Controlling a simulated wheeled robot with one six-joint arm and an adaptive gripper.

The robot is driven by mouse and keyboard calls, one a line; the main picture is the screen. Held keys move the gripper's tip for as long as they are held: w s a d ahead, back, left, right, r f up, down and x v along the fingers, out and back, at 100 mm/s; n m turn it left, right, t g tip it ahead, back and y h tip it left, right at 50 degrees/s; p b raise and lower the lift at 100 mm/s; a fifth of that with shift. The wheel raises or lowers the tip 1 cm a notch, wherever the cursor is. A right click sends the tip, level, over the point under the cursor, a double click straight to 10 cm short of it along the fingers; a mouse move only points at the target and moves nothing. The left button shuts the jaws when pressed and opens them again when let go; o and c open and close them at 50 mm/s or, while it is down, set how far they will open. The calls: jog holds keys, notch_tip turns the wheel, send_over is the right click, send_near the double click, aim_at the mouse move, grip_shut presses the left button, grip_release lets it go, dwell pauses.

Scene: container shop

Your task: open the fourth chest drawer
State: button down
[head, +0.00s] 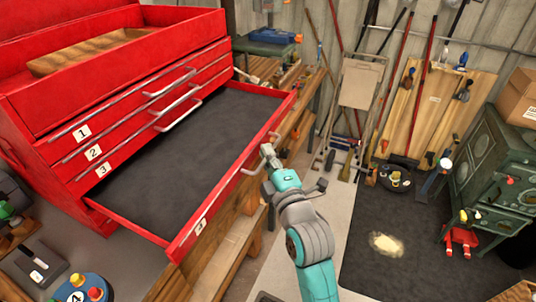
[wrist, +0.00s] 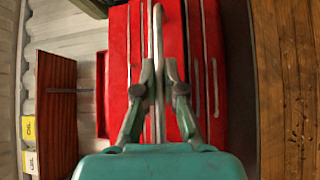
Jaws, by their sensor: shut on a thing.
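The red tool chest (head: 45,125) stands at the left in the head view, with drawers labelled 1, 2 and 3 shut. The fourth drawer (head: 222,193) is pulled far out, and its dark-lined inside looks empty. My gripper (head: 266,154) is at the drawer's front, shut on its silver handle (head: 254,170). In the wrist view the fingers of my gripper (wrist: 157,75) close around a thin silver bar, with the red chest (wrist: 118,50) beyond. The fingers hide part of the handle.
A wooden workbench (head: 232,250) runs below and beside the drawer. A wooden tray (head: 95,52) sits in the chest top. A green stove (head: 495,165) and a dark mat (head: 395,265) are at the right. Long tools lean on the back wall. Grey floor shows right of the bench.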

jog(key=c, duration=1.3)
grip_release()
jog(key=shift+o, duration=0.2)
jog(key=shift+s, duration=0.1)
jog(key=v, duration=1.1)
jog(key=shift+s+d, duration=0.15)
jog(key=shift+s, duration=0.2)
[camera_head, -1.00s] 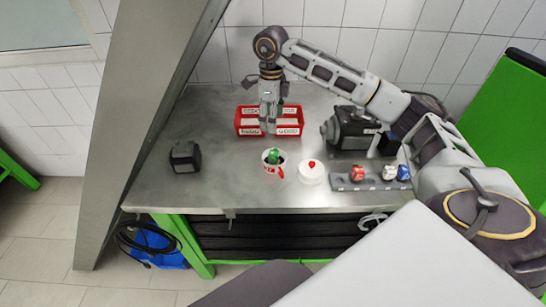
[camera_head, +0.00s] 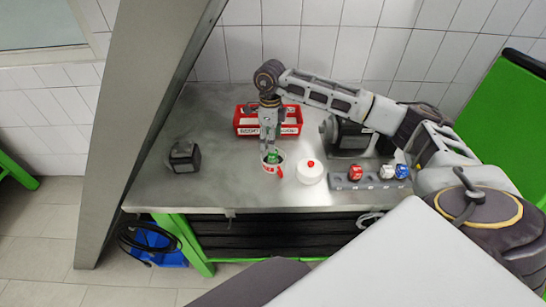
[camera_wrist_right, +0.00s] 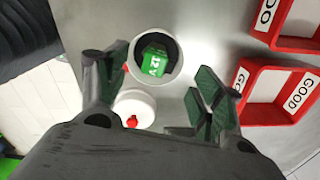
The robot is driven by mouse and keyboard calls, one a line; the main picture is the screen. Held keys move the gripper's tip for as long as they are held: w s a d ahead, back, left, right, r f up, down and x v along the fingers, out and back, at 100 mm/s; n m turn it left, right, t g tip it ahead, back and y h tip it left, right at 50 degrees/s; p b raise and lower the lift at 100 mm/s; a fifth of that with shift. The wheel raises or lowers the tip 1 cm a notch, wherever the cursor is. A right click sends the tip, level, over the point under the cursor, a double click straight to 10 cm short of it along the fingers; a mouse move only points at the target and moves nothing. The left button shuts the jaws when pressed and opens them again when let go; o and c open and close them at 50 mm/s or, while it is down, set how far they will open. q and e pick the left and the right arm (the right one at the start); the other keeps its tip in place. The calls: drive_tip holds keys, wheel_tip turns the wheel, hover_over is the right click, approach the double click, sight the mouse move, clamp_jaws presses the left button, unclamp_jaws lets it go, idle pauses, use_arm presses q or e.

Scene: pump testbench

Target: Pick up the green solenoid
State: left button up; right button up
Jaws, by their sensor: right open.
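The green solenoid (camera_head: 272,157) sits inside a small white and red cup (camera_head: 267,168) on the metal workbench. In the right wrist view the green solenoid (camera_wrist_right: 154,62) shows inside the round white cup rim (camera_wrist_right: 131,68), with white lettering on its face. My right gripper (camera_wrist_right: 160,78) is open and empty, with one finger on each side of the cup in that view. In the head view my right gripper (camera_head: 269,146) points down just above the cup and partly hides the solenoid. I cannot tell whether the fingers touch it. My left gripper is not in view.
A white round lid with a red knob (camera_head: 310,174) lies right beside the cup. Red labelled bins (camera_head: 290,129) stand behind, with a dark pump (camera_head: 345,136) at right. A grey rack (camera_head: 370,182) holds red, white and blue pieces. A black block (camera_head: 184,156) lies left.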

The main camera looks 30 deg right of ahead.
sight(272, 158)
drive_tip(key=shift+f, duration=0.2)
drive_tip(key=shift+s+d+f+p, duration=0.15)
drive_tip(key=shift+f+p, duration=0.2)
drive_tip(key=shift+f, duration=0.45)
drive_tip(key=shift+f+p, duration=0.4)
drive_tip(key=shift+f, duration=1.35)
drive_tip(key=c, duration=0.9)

------------------------------------------------

Exercise instructions ▸
All the material shown above is to be copied exactly, with no pictures carried over.

Reply to the exercise ▸
Controlling a simulated wheeled robot with one six-joint arm and an adaptive gripper.

The robot is driven by mouse and keyboard calls, one a line; the main picture is the screen. Held keys move the gripper's tip for as long as they are held: w s a d ahead, back, left, right, r f up, down and x v along the fingers, out and back, at 100 mm/s; n m turn it left, right, t g tip it ahead, back and y h tip it left, right at 50 degrees/s; p b raise and lower the lift at 100 mm/s; a fifth of that with shift. The wheel raises or lowers the tip 1 cm a notch, wherever the cursor is. A right click sends the tip, level, over the point under the cursor, a double click straight to 10 cm short of it along the fingers; a mouse move only points at the target and moves nothing. The left button shuts the jaws when pressed and opens them again when let go; o and c open and close them at 50 mm/s or, while it is down, set how far they will open. The calls: jog holds keys, notch_tip turns the wheel, send_over is the right click, send_near the double click, aim_at the mouse move, grip_shut presses the left button, grip_release lets it go, dwell pauses.

Scene: container shop

Your task: open the fourth chest drawer
State: button down
[head, +0.00s] 
[wrist, +0.00s] 
Jaws, by their sensor: shut on a thing.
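The red tool chest (head: 45,125) stands at the left in the head view, with drawers labelled 1, 2 and 3 shut. The fourth drawer (head: 222,193) is pulled far out, and its dark-lined inside looks empty. My gripper (head: 266,154) is at the drawer's front, shut on its silver handle (head: 254,170). In the wrist view the fingers of my gripper (wrist: 157,75) close around a thin silver bar, with the red chest (wrist: 118,50) beyond. The fingers hide part of the handle.
A wooden workbench (head: 232,250) runs below and beside the drawer. A wooden tray (head: 95,52) sits in the chest top. A green stove (head: 495,165) and a dark mat (head: 395,265) are at the right. Long tools lean on the back wall. Grey floor shows right of the bench.

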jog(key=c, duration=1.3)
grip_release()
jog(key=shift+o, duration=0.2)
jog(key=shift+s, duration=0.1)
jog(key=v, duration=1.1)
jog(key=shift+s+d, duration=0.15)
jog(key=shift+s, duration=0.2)
[camera_head, -1.00s] 
[camera_head, +0.00s] 
[camera_wrist_right, +0.00s] 
The robot is driven by mouse and keyboard calls, one a line; the main picture is the screen. Held keys move the gripper's tip for as long as they are held: w s a d ahead, back, left, right, r f up, down and x v along the fingers, out and back, at 100 mm/s; n m turn it left, right, t g tip it ahead, back and y h tip it left, right at 50 degrees/s; p b raise and lower the lift at 100 mm/s; a fifth of that with shift. The wheel raises or lowers the tip 1 cm a notch, wherever the cursor is. A right click sends the tip, level, over the point under the cursor, a double click straight to 10 cm short of it along the fingers; a mouse move only points at the target and moves nothing. The left button shuts the jaws when pressed and opens them again when let go; o and c open and close them at 50 mm/s or, while it is down, set how far they will open. q and e pick the left and the right arm (the right one at the start); the other keeps its tip in place. The calls: drive_tip holds keys, wheel_tip turns the wheel, hover_over is the right click, approach the double click, sight the mouse move, clamp_jaws presses the left button, unclamp_jaws lets it go, idle pauses, use_arm presses q or e.

Scene: pump testbench

Target: Pick up the green solenoid
State: left button up; right button up
Jaws, by their sensor: right open.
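The green solenoid (camera_head: 272,157) sits inside a small white and red cup (camera_head: 267,168) on the metal workbench. In the right wrist view the green solenoid (camera_wrist_right: 154,62) shows inside the round white cup rim (camera_wrist_right: 131,68), with white lettering on its face. My right gripper (camera_wrist_right: 160,78) is open and empty, with one finger on each side of the cup in that view. In the head view my right gripper (camera_head: 269,146) points down just above the cup and partly hides the solenoid. I cannot tell whether the fingers touch it. My left gripper is not in view.
A white round lid with a red knob (camera_head: 310,174) lies right beside the cup. Red labelled bins (camera_head: 290,129) stand behind, with a dark pump (camera_head: 345,136) at right. A grey rack (camera_head: 370,182) holds red, white and blue pieces. A black block (camera_head: 184,156) lies left.

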The main camera looks 30 deg right of ahead.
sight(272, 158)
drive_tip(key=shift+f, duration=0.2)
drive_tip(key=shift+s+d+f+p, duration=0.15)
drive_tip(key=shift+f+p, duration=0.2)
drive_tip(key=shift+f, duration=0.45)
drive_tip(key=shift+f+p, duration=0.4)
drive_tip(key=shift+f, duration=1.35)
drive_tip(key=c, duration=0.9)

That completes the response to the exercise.